» GIVEN EXERCISE:
Render the following material again verbatim, leaving nothing out.

========================

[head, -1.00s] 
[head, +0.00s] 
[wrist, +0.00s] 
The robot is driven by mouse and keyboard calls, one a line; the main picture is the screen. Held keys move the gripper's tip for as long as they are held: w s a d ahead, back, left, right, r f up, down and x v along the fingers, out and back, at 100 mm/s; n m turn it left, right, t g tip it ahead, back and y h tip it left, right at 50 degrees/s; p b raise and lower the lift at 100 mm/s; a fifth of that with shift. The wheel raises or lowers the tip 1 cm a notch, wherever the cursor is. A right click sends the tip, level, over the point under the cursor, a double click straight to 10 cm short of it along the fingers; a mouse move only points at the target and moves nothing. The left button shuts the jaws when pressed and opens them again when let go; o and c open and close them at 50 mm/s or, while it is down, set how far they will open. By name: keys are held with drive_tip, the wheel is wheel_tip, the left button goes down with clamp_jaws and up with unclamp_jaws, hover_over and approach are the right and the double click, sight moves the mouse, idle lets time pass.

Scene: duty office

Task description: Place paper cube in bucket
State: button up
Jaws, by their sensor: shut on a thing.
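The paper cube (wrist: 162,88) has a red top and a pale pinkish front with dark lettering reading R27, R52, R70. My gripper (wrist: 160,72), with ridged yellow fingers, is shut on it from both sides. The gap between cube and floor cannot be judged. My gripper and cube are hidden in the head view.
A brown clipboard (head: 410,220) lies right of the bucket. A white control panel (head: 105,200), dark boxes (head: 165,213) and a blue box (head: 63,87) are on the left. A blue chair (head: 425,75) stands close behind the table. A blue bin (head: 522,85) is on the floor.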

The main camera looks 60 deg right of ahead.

========================

» WRITTEN RESPONSE:
[head, -1.00s] 
[head, +0.00s] 
[wrist, +0.00s] 
The robot is driven by mouse and keyboard calls, one a line; the main picture is the screen. Held keys move the gripper's tip for as long as they are held: w s a d ahead, back, left, right, r f up, down and x v along the fingers, out and back, at 100 mm/s; n m turn it left, right, t g tip it ahead, back and y h tip it left, right at 50 degrees/s; p b raise and lower the lift at 100 mm/s; a fifth of that with shift. The wheel raises or lowers the tip 1 cm a notch, wherever the cursor is. A right click sends the tip, level, over the point under the cursor, a double click straight to 10 cm short of it along the fingers; a mouse move only points at the target and moves nothing. The left button shuts the jaws when pressed and opens them again when let go; o and c open and close them at 50 mm/s or, while it is down, set how far they will open. By name: keys are held with drive_tip, the wheel is wheel_tip, the left button goes down with clamp_jaws and up with unclamp_jaws, hover_over and approach are the right and the double click, sight moves the mouse, idle lets time pass.

Scene: duty office

Task description: Place paper cube in bucket
State: button up
Jaws, by their sensor: shut on a thing.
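The paper cube (wrist: 162,88) has a red top and a pale pinkish front with dark lettering reading R27, R52, R70. My gripper (wrist: 160,72), with ridged yellow fingers, is shut on it from both sides. The gap between cube and floor cannot be judged. My gripper and cube are hidden in the head view.
A brown clipboard (head: 410,220) lies right of the bucket. A white control panel (head: 105,200), dark boxes (head: 165,213) and a blue box (head: 63,87) are on the left. A blue chair (head: 425,75) stands close behind the table. A blue bin (head: 522,85) is on the floor.

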The main camera looks 60 deg right of ahead.

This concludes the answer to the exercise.